▶ [Challenge]
Gather all lines in the entries below that include the word "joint".

▶ [Input for this task]
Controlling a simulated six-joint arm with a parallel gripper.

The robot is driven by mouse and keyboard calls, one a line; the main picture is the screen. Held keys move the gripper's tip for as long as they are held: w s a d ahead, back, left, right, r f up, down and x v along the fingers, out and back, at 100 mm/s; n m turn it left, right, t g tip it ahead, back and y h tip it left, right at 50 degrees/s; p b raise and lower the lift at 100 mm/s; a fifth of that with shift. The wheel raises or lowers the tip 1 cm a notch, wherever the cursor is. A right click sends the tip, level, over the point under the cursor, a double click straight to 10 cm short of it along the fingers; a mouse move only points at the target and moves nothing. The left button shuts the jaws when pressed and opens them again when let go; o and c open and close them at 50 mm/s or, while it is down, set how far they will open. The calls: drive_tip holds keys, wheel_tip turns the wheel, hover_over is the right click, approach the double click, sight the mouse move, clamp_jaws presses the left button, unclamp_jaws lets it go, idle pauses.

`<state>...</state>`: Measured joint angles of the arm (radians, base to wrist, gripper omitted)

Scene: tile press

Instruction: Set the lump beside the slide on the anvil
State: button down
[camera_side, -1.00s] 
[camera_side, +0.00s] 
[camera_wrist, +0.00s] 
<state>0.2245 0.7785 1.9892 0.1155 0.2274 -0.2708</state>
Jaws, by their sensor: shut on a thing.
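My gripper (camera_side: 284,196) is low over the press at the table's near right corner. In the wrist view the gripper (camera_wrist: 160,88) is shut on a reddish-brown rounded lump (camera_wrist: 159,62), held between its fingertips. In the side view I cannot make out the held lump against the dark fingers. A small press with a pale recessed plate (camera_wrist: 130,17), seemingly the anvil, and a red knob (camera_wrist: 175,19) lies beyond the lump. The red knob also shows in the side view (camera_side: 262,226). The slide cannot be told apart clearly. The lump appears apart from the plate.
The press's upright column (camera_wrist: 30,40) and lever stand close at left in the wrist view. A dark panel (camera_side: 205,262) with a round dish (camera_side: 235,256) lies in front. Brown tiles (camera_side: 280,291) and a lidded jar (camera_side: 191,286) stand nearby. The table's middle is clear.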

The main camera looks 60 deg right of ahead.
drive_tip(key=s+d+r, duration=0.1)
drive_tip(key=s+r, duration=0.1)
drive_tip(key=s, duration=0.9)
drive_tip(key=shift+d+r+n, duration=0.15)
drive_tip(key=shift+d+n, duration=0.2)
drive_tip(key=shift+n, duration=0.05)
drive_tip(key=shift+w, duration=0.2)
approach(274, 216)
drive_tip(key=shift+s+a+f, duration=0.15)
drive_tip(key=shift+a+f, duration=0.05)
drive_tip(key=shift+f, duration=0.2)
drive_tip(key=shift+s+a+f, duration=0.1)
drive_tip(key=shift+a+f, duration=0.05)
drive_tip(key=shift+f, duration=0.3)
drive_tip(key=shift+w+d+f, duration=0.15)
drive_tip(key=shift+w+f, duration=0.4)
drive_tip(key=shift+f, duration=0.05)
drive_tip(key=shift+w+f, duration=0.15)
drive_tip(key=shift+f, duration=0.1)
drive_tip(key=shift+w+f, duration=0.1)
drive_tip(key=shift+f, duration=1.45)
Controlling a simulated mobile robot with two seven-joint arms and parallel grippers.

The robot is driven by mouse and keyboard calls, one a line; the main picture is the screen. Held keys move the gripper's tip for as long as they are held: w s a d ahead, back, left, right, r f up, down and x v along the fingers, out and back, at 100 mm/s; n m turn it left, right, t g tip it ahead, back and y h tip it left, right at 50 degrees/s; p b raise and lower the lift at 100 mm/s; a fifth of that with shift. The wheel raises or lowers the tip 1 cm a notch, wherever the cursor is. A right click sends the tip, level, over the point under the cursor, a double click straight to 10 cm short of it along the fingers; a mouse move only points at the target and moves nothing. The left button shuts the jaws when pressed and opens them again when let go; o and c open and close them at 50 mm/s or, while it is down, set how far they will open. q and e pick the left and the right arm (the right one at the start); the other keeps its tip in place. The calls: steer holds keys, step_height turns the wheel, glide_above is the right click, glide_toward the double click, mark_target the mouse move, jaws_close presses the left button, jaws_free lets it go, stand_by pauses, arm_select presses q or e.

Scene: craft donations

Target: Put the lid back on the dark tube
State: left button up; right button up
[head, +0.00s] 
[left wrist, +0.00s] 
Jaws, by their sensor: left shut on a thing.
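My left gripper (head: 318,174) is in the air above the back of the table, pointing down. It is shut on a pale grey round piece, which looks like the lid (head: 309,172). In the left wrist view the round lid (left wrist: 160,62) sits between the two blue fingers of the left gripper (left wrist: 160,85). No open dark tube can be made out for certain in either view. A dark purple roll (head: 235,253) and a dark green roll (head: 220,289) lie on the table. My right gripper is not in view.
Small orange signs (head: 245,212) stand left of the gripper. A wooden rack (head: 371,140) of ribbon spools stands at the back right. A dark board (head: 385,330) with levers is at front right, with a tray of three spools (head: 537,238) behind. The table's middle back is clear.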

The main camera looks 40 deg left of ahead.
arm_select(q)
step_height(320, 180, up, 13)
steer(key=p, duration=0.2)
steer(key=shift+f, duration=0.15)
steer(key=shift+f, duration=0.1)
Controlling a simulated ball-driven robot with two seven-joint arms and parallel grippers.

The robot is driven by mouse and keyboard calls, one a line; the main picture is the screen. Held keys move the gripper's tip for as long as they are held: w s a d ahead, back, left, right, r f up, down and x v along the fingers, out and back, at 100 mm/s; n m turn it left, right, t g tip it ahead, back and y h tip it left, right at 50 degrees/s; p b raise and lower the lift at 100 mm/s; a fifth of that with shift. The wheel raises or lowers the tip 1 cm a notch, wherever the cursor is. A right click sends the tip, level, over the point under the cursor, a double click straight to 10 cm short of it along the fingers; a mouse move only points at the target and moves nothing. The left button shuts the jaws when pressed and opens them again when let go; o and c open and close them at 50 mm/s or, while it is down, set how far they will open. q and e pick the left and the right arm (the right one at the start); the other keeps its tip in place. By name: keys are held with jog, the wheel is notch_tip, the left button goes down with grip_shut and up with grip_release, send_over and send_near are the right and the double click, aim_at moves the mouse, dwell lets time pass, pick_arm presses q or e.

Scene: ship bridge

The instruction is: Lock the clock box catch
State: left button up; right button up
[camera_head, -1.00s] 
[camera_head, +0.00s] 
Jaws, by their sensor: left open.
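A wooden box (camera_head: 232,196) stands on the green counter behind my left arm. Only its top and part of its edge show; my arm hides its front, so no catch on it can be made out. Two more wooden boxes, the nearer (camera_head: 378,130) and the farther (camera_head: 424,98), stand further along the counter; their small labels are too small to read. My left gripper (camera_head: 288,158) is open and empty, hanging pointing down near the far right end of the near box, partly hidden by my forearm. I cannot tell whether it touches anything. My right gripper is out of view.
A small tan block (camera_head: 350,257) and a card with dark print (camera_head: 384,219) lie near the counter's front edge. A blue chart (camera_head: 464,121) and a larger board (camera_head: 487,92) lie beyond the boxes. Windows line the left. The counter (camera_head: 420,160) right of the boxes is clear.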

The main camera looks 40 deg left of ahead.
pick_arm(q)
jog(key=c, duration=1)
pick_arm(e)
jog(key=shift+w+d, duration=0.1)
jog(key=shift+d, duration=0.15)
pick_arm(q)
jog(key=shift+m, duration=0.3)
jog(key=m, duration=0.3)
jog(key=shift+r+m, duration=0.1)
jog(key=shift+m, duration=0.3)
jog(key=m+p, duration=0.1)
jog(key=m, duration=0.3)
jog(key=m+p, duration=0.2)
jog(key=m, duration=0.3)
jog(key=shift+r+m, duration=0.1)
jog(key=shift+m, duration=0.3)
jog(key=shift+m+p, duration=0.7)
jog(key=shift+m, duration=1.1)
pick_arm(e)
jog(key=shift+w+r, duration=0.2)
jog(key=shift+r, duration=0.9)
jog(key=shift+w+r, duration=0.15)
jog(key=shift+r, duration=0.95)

▶ [Solution]
Controlling a simulated six-joint arm with a parallel gripper.
`<state>...</state>`: Measured joint angles of the arm (radians, base to wrist, gripper omitted)
Controlling a simulated mobile robot with two seven-joint arms and parallel grippers.
Controlling a simulated ball-driven robot with two seven-joint arms and parallel grippers.

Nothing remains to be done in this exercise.